3.1. Die Druckschrift D5 zeigt (siehe z. B. die Figuren 3 und 5. sowie die Seiten 10, zweiter Absatz bis Seite 12) eine Antriebs- und Führungsvorrichtung für zwei aneinander längsbeweglich gelagerte und angetriebene Maschinenteile (18, 19) zum spielfreien Umwandeln einer Drehbewegung in eine Linearbewegung mit Hilfe eines Zahnriemens (2) und eines mit diesem in Eingriff stehenden Antriebsritzels (3), wobei eine Führungsbahn (11) am einen Maschinenteil (18) in einem bis auf einen Längsschlitz völlig geschlossenen Führungskanal angeordnet ist, durch diesen Längsschlitz die Führungselemente (12a, 12b) des anderen Maschinenteils (19) ragen und zwei in Verstellrichtung verlaufende Zahnstangenhälften (4a) vorgesehen sind, mit denen der Zahnriemen (2) in Eingriff ist. Die Vorrichtung gemäß Figur 3 ist weiterhin mit einer Schutzvorrichtung (13) versehen.

Der Gegenstand des Anspruchs 1 unterscheidet sich von diesen bekannten Vorrichtungen dadurch, daß

(1) der Schlitz im nicht vom anderen Maschinenteil abgedeckten Bereich von dem Zahnriemen abgedeckt wird,

(2) der im anderen Maschinenteil zwischen zwei Spannrollen in einer Schleife über eine als Antriebsritzel ausgebildete Umlenkrolle geführt ist, und

(3) die mit Abstand oberhalb der Spannrollen und der Führungsbahn angeordnet ist.

Der Gegenstand des Anspruchs 1 ist daher neu gegenüber der Vorrichtung nach der Druckschrift D5.

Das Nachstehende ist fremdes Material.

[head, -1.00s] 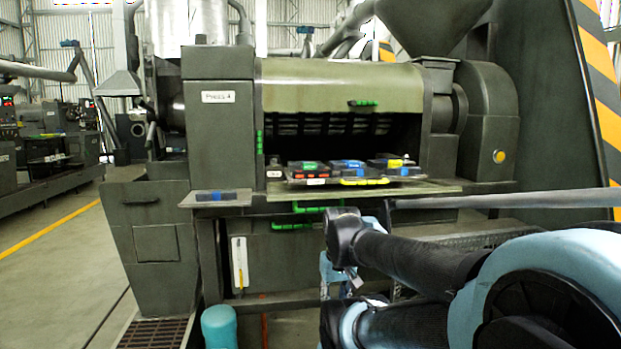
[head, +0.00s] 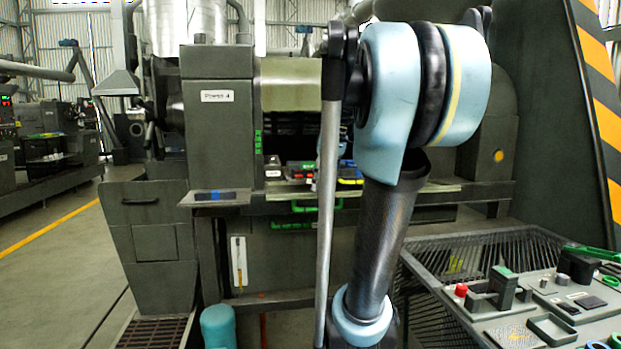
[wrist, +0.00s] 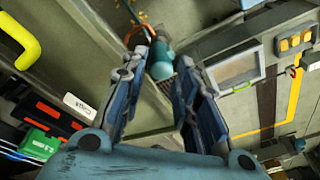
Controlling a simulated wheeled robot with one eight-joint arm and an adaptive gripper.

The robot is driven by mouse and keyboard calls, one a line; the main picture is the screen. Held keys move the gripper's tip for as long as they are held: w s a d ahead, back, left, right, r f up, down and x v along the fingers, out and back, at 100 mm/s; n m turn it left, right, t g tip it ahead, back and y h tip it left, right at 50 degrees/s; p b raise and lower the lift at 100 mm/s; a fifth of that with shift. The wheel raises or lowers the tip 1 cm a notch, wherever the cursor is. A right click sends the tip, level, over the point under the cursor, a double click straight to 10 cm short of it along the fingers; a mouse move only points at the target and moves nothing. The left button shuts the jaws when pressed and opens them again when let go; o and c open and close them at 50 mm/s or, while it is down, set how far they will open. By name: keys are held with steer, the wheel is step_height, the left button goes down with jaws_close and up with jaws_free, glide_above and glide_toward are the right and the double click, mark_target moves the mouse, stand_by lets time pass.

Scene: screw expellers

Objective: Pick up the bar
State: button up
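I cannot tell for sure which thing is the bar. Bar-like things in view are a bent yellow handle (wrist: 20,42) at the top left of the wrist view and a long green piece (head: 592,254) on the tool cart. My gripper (wrist: 162,72) is open in the wrist view, its two fingers spread with nothing held between them. It is above the press shelf area, near the black block with red and green parts (wrist: 48,118). In the head view my arm stands across the middle and hides the gripper and much of the shelf.
The press (head: 218,115) fills the centre, with a shelf of small coloured blocks (head: 300,168). A mesh-sided tool cart (head: 470,258) stands at the right with several parts on it. A teal cylinder (head: 218,325) stands on the floor in front. Floor is free at the left.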

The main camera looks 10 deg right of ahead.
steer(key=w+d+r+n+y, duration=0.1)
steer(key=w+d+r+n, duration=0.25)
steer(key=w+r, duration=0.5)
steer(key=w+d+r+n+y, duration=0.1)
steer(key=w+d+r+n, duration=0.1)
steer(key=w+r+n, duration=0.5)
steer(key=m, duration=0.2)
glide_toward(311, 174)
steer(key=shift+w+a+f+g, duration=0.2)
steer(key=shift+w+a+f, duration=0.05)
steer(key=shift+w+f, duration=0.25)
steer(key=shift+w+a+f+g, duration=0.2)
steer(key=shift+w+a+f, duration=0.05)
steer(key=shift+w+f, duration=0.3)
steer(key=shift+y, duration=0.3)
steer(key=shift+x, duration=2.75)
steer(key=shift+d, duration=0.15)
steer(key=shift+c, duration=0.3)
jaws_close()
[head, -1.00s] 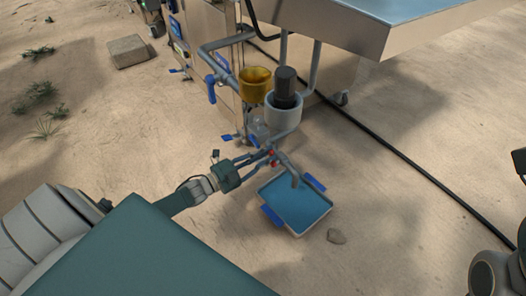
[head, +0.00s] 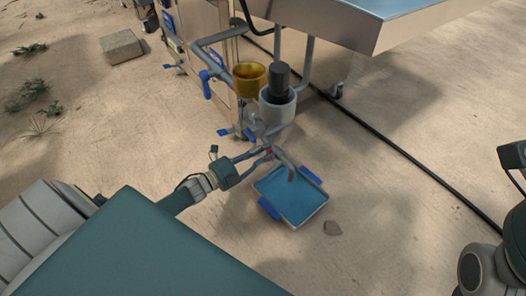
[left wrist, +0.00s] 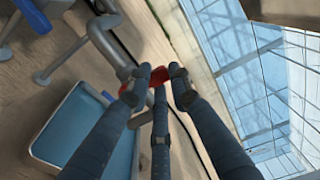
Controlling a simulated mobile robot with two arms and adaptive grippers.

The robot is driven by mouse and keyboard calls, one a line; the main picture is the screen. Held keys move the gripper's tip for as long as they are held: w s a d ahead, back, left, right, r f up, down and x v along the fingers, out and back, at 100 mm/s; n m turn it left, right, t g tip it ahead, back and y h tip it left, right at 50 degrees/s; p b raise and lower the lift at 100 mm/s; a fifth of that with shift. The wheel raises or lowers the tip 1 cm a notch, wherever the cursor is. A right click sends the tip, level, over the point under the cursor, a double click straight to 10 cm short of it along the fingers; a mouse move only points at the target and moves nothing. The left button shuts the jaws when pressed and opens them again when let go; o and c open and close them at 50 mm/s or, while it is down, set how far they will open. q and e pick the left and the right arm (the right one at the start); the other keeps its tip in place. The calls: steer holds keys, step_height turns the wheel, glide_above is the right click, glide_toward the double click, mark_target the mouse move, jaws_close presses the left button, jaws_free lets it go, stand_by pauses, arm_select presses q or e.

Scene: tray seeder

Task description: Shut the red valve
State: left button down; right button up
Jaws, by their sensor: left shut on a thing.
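The red valve (head: 268,150) is on the grey pipe above the blue tray, and only a small red part of it shows in the head view. My left gripper (head: 266,152) reaches it from the left, fingers around it. In the left wrist view, the red valve handle (left wrist: 158,76) shows between the dark fingertips of my left gripper (left wrist: 160,82), which is shut on it. The fingers hide most of the handle, so its exact angle cannot be told. My right gripper is not in view; only part of my right arm shows at the right edge.
The blue water tray (head: 318,205) sits on sand below the pipe outlet. Above are a yellow cup (head: 249,79), a white pot (head: 277,106) and a blue-handled valve (head: 206,85).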

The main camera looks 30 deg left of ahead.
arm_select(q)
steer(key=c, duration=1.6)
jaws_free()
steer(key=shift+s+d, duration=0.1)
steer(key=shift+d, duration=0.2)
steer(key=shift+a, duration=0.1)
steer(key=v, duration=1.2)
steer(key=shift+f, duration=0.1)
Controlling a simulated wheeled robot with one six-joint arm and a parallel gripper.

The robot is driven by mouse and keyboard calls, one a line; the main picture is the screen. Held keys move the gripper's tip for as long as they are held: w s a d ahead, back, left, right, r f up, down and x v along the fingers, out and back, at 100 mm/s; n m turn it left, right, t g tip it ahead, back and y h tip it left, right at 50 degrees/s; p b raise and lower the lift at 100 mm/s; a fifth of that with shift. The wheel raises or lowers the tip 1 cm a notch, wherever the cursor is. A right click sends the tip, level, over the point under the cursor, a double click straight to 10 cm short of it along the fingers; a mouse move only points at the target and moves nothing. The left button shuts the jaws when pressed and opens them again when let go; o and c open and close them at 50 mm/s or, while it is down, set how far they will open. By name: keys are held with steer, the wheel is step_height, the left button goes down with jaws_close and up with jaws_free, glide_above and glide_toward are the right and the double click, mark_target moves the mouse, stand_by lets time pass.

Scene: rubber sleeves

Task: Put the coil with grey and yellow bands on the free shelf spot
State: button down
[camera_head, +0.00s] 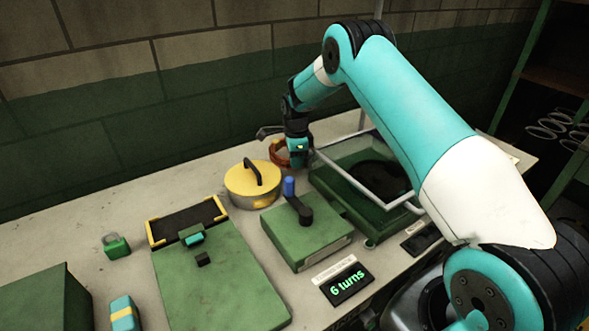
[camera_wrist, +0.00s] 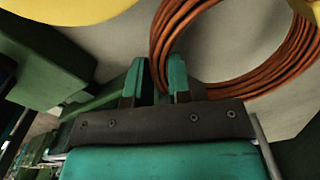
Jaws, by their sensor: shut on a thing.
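An orange-brown coil (camera_wrist: 172,28) of wound cable is between the two teal fingertips of my gripper (camera_wrist: 159,78), which are shut on its near left side. In the head view the coil (camera_head: 279,157) shows small beside my gripper (camera_head: 298,160), above the back of the bench. No grey band can be made out on it, and I cannot tell if the yellow patch at the wrist view's top right belongs to it. A dark shelf (camera_head: 553,80) stands at the far right with several pale rings (camera_head: 541,131); a free spot cannot be made out.
A yellow round pot with a handle (camera_head: 252,186) stands just left of my gripper. A green glass-topped box (camera_head: 335,160) is to the right, under my arm. A green block with a crank (camera_head: 306,236), a sign reading "6 turns" (camera_head: 347,285) and a green case (camera_head: 215,285) occupy the bench (camera_head: 50,240).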

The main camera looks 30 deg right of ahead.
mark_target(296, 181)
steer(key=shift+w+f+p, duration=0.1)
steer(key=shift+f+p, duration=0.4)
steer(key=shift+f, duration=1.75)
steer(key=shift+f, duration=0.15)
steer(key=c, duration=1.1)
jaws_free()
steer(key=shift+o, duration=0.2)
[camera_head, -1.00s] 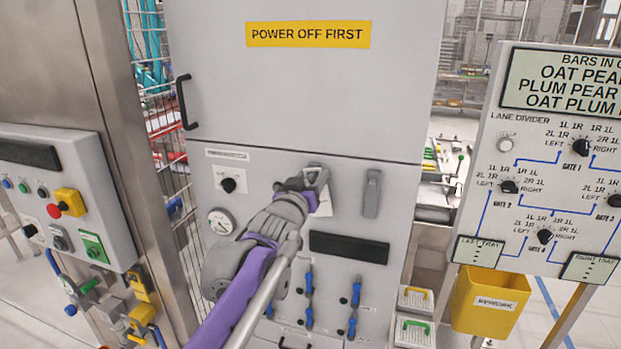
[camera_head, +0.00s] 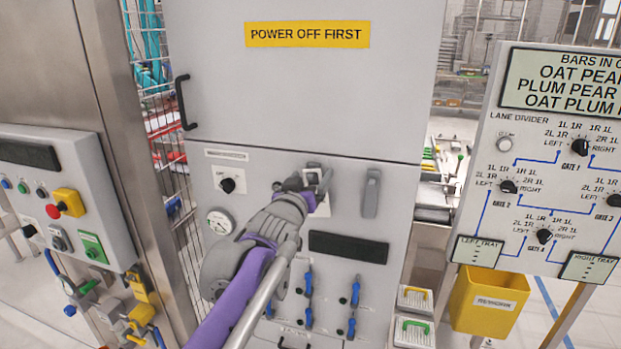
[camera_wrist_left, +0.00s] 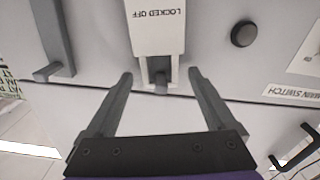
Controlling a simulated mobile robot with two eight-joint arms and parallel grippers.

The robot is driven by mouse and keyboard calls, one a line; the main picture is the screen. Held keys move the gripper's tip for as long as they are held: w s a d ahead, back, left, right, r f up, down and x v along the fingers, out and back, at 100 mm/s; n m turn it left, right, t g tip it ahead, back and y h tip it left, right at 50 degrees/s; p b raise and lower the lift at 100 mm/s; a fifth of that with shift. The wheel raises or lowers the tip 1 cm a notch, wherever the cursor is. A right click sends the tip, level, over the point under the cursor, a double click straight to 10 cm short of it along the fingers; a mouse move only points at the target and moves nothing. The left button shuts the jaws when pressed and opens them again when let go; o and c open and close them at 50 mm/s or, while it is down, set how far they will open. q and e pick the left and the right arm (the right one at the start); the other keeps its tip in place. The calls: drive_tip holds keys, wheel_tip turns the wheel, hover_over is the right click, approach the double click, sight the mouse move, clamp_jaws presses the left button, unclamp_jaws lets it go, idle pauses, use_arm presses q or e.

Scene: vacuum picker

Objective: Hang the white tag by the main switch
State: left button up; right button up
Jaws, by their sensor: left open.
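The white tag (camera_wrist_left: 157,28), marked LOCKED OFF, hangs against the grey cabinet front at a small grey hook (camera_wrist_left: 160,82). In the head view the tag (camera_head: 323,207) is partly hidden by my left gripper (camera_head: 305,183). My left gripper (camera_wrist_left: 160,85) is open, one finger on each side of the hook and the tag's slotted end, with gaps between. The main switch is a black round knob (camera_wrist_left: 244,33) beside the tag; its label (camera_wrist_left: 292,92) reads MAIN SWITCH. The knob (camera_head: 228,185) is left of the tag in the head view. My right gripper is not in view.
A grey lever handle (camera_head: 371,193) stands out just right of the tag. A dark panel (camera_head: 348,247) and blue-handled valves (camera_head: 309,300) are below. A gauge (camera_head: 220,221) is at lower left. The upper door (camera_head: 300,100) is shut, with a black handle (camera_head: 182,103).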

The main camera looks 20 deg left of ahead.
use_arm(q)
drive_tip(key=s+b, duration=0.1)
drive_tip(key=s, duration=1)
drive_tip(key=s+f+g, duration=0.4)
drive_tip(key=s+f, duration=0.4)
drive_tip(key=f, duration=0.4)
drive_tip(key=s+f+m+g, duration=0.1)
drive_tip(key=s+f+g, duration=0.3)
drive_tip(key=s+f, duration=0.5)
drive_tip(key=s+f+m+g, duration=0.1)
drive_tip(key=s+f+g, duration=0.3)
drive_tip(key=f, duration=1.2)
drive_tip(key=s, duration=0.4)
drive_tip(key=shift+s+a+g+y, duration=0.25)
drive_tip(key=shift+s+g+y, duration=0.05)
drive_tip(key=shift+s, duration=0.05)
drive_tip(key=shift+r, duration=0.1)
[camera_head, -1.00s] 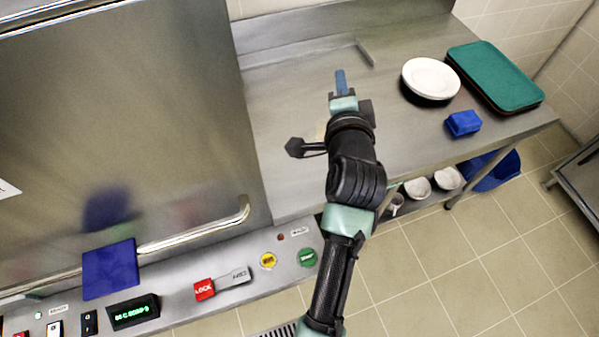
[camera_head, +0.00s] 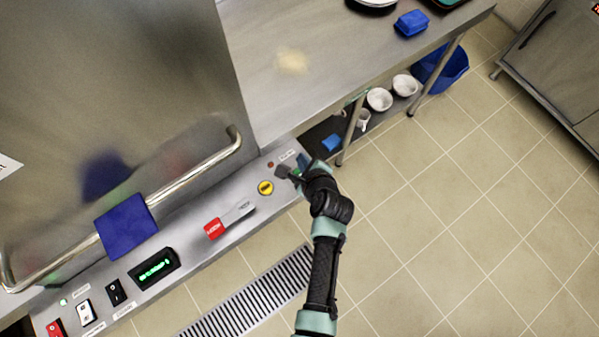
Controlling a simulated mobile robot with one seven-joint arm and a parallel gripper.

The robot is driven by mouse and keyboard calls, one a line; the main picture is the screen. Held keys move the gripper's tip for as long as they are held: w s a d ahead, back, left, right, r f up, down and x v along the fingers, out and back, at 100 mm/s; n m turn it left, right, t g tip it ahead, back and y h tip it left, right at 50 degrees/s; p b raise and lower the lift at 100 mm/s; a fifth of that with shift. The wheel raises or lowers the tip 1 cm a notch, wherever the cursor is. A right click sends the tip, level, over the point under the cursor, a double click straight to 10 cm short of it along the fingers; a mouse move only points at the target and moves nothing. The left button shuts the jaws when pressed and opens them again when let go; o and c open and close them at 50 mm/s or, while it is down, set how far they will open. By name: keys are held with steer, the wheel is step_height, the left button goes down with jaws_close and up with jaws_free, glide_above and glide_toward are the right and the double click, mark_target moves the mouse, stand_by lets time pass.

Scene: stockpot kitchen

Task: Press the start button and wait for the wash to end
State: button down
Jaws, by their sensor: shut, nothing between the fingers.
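The dishwasher's slanted control panel (camera_head: 195,257) runs along the machine's front edge. At its right end my gripper (camera_head: 303,160) is shut and empty, low over the green button. Only a sliver of green (camera_head: 297,171) shows there, and I cannot tell whether the fingers touch the button. A yellow button (camera_head: 265,187) sits just left of it, with a small dark red lamp (camera_head: 270,165) above. A black display (camera_head: 154,268) shows green characters too blurred to read. The steel hood (camera_head: 110,110) with its long bar handle (camera_head: 190,175) appears down.
A red-tagged lock lever (camera_head: 213,228) and several switches are farther left on the panel. A blue cloth (camera_head: 127,226) hangs over the handle. The steel counter (camera_head: 330,75) holds a blue sponge (camera_head: 412,22) and a pale smear (camera_head: 293,61). Bowls (camera_head: 379,99) stand below. The tiled floor is open.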

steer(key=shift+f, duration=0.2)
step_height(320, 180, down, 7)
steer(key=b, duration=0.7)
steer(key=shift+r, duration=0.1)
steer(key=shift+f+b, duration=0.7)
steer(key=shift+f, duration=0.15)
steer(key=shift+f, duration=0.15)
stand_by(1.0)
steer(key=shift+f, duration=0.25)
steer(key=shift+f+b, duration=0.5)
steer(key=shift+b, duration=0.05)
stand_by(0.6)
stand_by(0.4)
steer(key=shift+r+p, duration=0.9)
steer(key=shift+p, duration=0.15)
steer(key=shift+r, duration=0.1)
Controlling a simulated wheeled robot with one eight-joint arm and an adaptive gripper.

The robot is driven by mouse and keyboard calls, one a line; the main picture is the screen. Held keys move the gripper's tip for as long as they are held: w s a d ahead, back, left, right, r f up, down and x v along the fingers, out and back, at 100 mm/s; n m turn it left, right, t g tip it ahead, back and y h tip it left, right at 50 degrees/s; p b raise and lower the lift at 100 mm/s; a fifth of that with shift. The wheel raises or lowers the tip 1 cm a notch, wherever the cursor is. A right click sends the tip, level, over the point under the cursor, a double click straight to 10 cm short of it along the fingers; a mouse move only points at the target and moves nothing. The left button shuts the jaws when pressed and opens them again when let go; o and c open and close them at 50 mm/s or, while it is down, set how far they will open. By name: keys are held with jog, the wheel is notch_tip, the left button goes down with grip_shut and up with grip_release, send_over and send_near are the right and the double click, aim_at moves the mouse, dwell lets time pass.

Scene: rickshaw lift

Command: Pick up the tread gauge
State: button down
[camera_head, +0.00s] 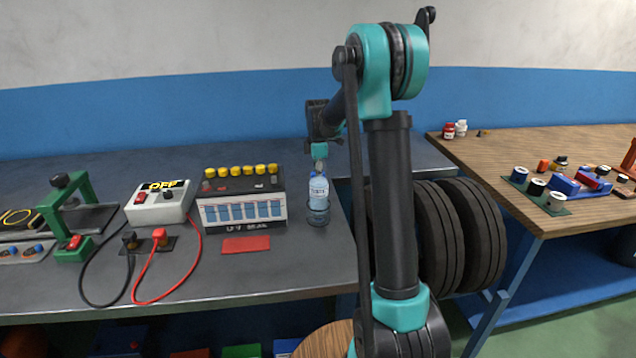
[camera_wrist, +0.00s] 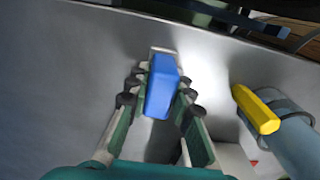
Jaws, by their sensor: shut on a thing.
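The tread gauge (camera_wrist: 161,88), a small blue block with a pale end, is between the two fingers of my gripper (camera_wrist: 160,92) in the wrist view. The fingers are shut on its sides. The grey workbench top shows close behind it. In the head view my gripper (camera_head: 319,152) points down above the right part of the workbench, by the water bottle (camera_head: 319,194).
In the wrist view a yellow piece (camera_wrist: 256,110) and a blue-grey cylinder (camera_wrist: 298,142) with a ring are close on the right. The battery (camera_head: 242,207) stands left of the bottle on the grey workbench (camera_head: 290,270). Tyres (camera_head: 470,235) stand right.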

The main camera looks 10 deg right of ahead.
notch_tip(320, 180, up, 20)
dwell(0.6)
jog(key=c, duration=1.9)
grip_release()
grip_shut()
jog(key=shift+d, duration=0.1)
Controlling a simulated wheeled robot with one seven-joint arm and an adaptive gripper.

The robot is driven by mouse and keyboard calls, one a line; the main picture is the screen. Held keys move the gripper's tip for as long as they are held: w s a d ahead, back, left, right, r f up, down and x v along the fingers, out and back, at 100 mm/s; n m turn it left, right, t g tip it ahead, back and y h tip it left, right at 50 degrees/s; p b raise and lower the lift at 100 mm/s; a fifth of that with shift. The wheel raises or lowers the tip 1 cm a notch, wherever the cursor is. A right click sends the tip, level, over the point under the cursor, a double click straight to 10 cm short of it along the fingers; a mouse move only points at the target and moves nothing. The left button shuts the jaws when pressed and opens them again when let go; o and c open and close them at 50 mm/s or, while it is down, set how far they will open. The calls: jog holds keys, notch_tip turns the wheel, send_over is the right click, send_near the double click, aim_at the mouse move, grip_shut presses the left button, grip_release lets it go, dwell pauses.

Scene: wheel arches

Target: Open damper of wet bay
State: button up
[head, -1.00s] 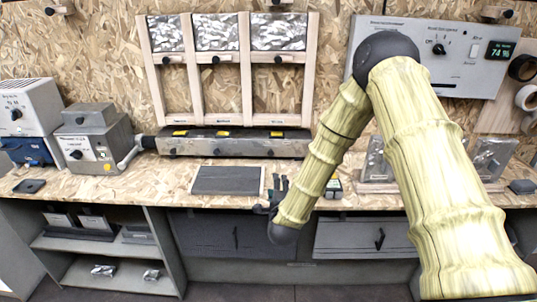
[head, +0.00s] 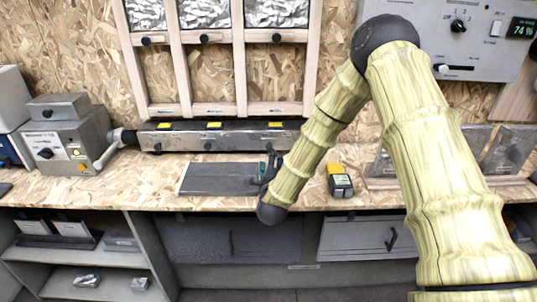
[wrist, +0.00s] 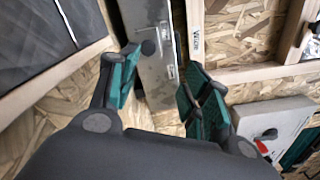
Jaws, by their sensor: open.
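A pale wooden rack (head: 238,75) with three bays stands against the back wall. A crinkled silver panel with a black knob covers the top of the left (head: 146,15), middle (head: 205,13) and right (head: 276,12) bays. Small labels on its bottom rail are too blurred to tell which bay is wet. A long grey box (head: 225,143) with yellow tags and dark knobs lies below the rack. My gripper (head: 268,168) is low over the bench in front of this box, apart from the rack. In the wrist view my gripper (wrist: 163,82) is open and empty, with the grey box (wrist: 150,40) beyond its fingers.
A dark grey mat (head: 217,180) lies beside my gripper. A yellow-and-black device (head: 340,181) stands to its right. A grey box with a dial (head: 66,146) stands at left. A control panel (head: 462,40) hangs at upper right, partly behind my arm.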

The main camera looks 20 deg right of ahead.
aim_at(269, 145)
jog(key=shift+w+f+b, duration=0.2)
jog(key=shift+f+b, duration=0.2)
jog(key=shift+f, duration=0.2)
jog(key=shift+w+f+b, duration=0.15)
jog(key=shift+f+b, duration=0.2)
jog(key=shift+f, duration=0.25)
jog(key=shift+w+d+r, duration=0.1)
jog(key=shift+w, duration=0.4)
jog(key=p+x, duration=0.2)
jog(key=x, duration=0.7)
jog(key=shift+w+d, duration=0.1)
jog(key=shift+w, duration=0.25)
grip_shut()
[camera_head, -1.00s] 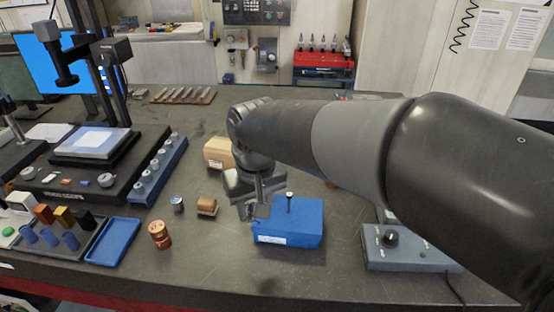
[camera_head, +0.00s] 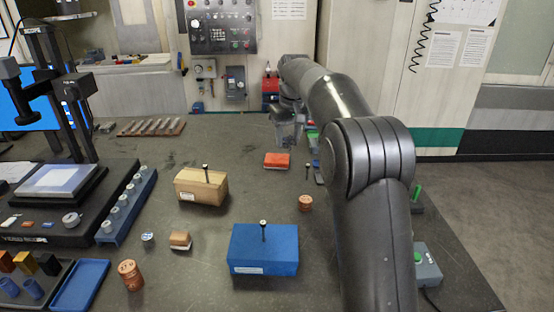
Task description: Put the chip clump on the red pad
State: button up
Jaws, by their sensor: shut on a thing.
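My gripper (camera_head: 286,140) is at the far part of the bench, small in the picture, with its fingers pointing down. It is shut on a small greyish thing, which I take to be the chip clump; the fingers largely hide it and its shape cannot be made out. A red pad (camera_head: 277,160) lies flat on the dark bench just below and in front of the gripper in the picture. I cannot tell how high the gripper is above the pad.
A cardboard box (camera_head: 201,187) and a blue box (camera_head: 263,250), each with a knobbed pin, stand nearer. A copper cylinder (camera_head: 305,203) stands right of the cardboard box. A blue tray (camera_head: 80,286) is at front left. Bench around the pad's left is clear.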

3.2. Die Druckschrift D1, die einen Hinweis auf die Druckschrift D5 als Zusatzanmeldung enthält, zeigt (siehe z. B. die Figur 1 und Spalte 3, Zeile 15 bis Spalte 4, Zeile 27) eine Antriebsvorrichtung zum spielfreien Umwandeln einer Drehbewegung in eine Linearbewegung mit Hilfe eines Zahnriemens (2) und eines mit diesem in Eingriff stehenden Antriebsritzels (3), wobei eine in Verstellrichtung verlaufende Zahnstange (4) vorgesehen ist, mit der der Zahnriemen (2) in Eingriff ist. Die Vorrichtung umfaßt die folgenden weiteren Merkmale: Der Zahnriemen (2) deckt die an einem Maschinenteil angebrachte Zahnstange (4a) in einem von einem anderen Machinenteil (1) nicht abgedeckten Bereich (2C + A) ab. Dieser Zahnriemen ist in dem anderen Maschinenteil (1) zwischen zwei feststehenden Bogenführungen oder Spannrollen (5) in einer Schleife über eine als Antriebsritzel ausgebildete Umlenkrolle (3) geführt, die mit Abstand oberhalb der Führungsflächen der Bogenführungen bzw. oberhalb der Spannrollen (5) und der Zahnstange (4a) angeordnet ist. Die Vorrichtung gemäß der Druckschrift D1 offenbart jedoch keinen bis auf einen Längsschlitz völlig geschlossenen Führungskanal und somit auch keine Schutzvorrichtung zum Abdecken dieses Längsschlitzes.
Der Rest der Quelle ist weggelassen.